3.5 Ingevolge artikel 3:15, eerste lid, van de Awb kunnen belanghebbenden bij het bestuursorgaan naar keuze schriftelijk of mondeling hun zienswijze over het ontwerp naar voren brengen.
Ingevolge artikel 6:13 van de Awb is een belanghebbende, aan wie redelijkerwijs kan worden verweten dat hij geen zienswijze, als bedoeld in artikel 3:15 van de Awb naar voren heeft gebracht, niet-ontvankelijk in het door hem ingestelde beroep.
3.6 De rechtbank stelt voorop dat verweerders standpunt in beroep, dat sprake is van een zienswijze over het ontwerp natuurbeheerplan, niet met zich brengt dat de rechtbank hiervan uit dient te gaan. De rechtbank heeft de ontvankelijkheid van het bij de rechtbank ingestelde beroep ambtshalve te onderzoeken.

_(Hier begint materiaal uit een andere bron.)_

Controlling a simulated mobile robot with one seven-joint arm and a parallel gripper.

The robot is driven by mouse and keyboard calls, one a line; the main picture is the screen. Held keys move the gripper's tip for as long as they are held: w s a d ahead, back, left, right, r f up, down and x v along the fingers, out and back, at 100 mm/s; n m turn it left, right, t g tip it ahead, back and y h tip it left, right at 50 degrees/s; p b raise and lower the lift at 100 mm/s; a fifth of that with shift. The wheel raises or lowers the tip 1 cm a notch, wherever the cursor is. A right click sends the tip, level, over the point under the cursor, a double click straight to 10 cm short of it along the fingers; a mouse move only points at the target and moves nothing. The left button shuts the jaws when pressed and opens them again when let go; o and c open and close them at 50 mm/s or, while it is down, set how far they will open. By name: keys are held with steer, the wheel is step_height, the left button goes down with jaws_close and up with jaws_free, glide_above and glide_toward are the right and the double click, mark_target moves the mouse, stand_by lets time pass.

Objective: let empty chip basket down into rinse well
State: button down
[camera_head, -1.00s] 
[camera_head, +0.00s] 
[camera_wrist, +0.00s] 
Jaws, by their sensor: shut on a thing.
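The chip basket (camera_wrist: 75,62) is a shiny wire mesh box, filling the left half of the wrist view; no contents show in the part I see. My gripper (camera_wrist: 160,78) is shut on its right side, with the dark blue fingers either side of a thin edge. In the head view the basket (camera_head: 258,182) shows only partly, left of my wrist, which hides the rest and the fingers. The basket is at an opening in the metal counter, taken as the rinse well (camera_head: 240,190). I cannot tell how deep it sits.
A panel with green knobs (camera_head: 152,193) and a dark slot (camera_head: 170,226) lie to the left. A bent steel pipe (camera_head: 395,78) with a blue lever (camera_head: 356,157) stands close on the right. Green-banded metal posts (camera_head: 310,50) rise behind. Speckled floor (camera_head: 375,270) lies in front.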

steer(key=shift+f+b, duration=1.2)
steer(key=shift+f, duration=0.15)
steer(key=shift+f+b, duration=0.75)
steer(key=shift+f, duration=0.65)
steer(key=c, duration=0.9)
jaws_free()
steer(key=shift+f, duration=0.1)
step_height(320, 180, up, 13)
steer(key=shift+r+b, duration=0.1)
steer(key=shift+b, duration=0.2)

3.7 De rechtbank is van oordeel dat de brief van eiser van 26 juni 2009, gelet op de tekst van deze brief en gezien de verwijzing naar de in de brief van 12 februari 2009 vervatte zienswijze, die onmiskenbaar betrekking heeft op een ander plan, niet kan worden aangemerkt als een zienswijze over het onderhavige natuurbeheerplan. De omstandigheid dat de brief van 26 juni 2009 binnen de zienswijzetermijn naar verweerder is verzonden maakt dat naar het oordeel van de rechtbank niet anders. Het is de rechtbank niet gebleken dat het niet naar voren brengen van een zienswijze eiser redelijkerwijs niet kan worden verweten. Eiser is wel in staat gebleken een zienswijze in te dienen over het Natura 2000 beheerplan.
Hieruit volgt dat eiser geen zienswijze naar voren heeft gebracht, als bedoeld in artikel 6:13 van de Awb, en dat het door hem ingestelde beroep niet-ontvankelijk is.
3.8 De rechtbank acht geen termen aanwezig over te gaan tot een proceskostenveroordeling als bedoeld in artikel 8:75 van de Awb.
Het hiervoor overwogene leidt de rechtbank tot de volgende beslissing.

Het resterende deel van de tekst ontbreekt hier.